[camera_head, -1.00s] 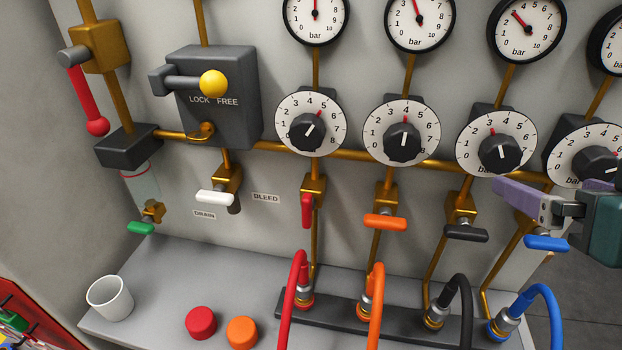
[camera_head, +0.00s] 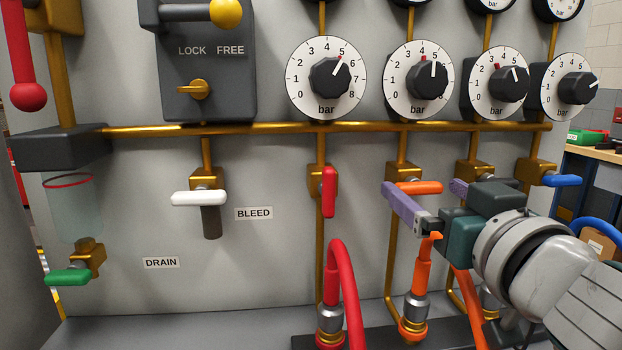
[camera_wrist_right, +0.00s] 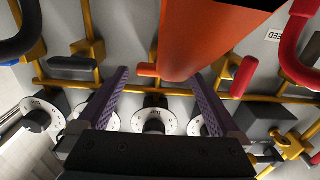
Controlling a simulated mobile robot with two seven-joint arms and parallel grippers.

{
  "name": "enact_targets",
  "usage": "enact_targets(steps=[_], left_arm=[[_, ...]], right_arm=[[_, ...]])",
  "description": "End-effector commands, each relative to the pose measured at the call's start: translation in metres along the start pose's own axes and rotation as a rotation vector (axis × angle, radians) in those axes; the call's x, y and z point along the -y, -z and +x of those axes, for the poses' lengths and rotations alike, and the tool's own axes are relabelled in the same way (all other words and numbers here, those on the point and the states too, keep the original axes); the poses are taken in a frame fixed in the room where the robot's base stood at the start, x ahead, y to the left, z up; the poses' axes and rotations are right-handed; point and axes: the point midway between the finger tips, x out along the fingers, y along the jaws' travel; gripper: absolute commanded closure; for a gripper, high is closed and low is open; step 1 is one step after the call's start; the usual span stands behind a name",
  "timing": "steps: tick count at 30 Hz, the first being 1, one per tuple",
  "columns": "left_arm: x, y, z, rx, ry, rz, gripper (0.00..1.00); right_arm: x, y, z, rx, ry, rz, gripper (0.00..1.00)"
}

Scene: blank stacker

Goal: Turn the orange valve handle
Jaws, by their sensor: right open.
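The orange valve handle (camera_head: 419,187) lies crosswise to its brass pipe, on a brass valve body (camera_head: 402,172) below the second dial from the left. My right gripper (camera_head: 421,186) is open, its two purple fingers reaching toward the handle from the front right. In the right wrist view the handle (camera_wrist_right: 147,70) shows between the open fingers (camera_wrist_right: 158,75), partly hidden by an orange hose. I cannot tell whether a finger touches it. My left gripper is not in view.
The orange hose (camera_head: 420,268) rises just below my right gripper and looms large in the wrist view (camera_wrist_right: 215,40). A red handle (camera_head: 329,191) points downward to the left. A blue handle (camera_head: 562,180) sits to the right.

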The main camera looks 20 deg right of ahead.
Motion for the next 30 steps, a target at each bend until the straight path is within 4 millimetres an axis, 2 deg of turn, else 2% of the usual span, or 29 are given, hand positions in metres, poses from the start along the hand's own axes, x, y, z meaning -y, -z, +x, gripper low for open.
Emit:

┄┄┄┄┄┄

* _Exercise prompt_
Write the lines out exactly, from the one with "rz, gripper (0.00..1.00);" down to the last line of the listing, and leave out all others.

* _Finished exercise_
  "columns": "left_arm: x, y, z, rx, ry, rz, gripper (0.00..1.00); right_arm: x, y, z, rx, ry, rz, gripper (0.00..1.00)"
}

Scene: blank stacker

Goal: Turn the orange valve handle
Jaws, by their sensor: right open.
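The orange valve handle (camera_head: 419,187) lies crosswise to its brass pipe, on a brass valve body (camera_head: 402,172) below the second dial from the left. My right gripper (camera_head: 421,186) is open, its two purple fingers reaching toward the handle from the front right. In the right wrist view the handle (camera_wrist_right: 147,70) shows between the open fingers (camera_wrist_right: 158,75), partly hidden by an orange hose. I cannot tell whether a finger touches it. My left gripper is not in view.
The orange hose (camera_head: 420,268) rises just below my right gripper and looms large in the wrist view (camera_wrist_right: 215,40). A red handle (camera_head: 329,191) points downward to the left. A blue handle (camera_head: 562,180) sits to the right.

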The main camera looks 20 deg right of ahead.
Motion for the next 30 steps, a target at each bend until the straight path is within 4 millimetres an axis, 2 deg of turn, else 2% of the usual span, or 29 are given, hand positions in metres, poses from the start along the hand's own axes, x, y, z meaning -y, -z, +x, gripper low for open.
Emit:

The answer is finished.